The currency’s woes were then exacerbated following reports that Greece was seeking a debt restructuring or might even leave the euro.
This was denied, but the ratings cut by S&P has put the euro back under pressure.
Despite the dollar strength, bargain hunters continued to support the oil price, traders and analysts said. "Some market participants consider the lower price levels after the sharp drop on Thursday a good buying opportunity," said Carsten Fritsch, an analyst at Commerzbank.
The Reuters-Jefferies CRB index, a global benchmark for commodities prices, last week staged its biggest weekly drop since late 2008, down 9 percent.

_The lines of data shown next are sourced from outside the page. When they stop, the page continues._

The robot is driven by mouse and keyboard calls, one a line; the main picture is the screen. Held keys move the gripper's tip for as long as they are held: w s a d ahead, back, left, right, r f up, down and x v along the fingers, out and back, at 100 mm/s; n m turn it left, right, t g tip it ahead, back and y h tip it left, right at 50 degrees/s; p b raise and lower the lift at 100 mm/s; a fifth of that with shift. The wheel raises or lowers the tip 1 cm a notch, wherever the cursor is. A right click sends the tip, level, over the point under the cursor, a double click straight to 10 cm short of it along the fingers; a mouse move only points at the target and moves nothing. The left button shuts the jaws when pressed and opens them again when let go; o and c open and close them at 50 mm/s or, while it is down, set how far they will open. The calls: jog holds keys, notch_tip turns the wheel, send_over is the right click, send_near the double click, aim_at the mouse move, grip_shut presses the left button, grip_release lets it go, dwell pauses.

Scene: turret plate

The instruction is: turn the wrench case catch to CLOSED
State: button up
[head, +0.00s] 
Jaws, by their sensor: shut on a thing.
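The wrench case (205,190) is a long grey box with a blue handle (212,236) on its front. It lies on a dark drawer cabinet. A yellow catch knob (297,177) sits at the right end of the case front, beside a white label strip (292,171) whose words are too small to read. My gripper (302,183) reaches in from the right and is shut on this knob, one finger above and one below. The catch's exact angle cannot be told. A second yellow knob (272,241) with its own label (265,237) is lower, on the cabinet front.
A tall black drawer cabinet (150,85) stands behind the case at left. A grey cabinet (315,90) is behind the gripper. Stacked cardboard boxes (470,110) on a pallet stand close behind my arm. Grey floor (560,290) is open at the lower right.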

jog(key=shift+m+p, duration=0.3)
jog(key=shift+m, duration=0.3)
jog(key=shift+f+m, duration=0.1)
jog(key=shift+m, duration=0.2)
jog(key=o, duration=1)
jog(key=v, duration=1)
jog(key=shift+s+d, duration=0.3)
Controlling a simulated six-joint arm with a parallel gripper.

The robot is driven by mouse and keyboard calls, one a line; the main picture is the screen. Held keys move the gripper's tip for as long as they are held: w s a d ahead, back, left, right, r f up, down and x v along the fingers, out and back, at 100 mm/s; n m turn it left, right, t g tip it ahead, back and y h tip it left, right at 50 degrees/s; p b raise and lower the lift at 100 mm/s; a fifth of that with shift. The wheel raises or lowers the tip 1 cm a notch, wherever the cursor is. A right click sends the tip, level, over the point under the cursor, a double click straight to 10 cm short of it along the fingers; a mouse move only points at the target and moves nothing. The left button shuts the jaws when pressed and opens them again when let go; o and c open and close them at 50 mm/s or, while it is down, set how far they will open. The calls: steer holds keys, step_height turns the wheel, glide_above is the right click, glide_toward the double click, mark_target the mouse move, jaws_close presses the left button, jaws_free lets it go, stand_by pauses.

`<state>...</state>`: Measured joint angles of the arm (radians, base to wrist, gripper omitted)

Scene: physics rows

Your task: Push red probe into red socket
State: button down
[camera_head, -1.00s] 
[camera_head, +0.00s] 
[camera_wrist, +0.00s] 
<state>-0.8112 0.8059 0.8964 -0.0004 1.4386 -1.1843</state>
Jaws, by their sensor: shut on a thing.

"We went through a pretty hefty sell-off for all markets," said Tony Machacek, an oil trader at Bache Commodities. "It smacked of funds getting sell-stops triggered. Now that long liquidation has been done, everything seems to be stabilizing."
But analysts and traders were cautious about the rebound in the oil price. Fritsch said he saw some consolidation in the coming days before the price starts to rise again.
"And in the interim we may test the lows from Friday. Technical levels have been broken and it will take some time for the markets to recover."
According to technical charts, Brent futures were expected to revisit Friday’s low of $105.15 per barrel, while US crude could head back down to $94.63, said Reuters market analyst Wang Tao.
"We had a lot of the long-side speculation knocked out on all these markets. This week it will be interesting to see if we get another leg down," added Morrison. "We might put in a double-bottom and that could set the stage for further gains."
Demand destruction?
This week the market will be looking to see if high price levels have had an impact on oil demand, with Chinese import data for April due on Tuesday and the monthly outlooks from OPEC and the IEA on Wednesday and Thursday respectively.
"Possibly we will see a slight downward revision to oil demand growth forecasts for this year and that could also cap price rallies this week," said Fritsch.
The market is also eyeing key Chinese inflation data expected this week.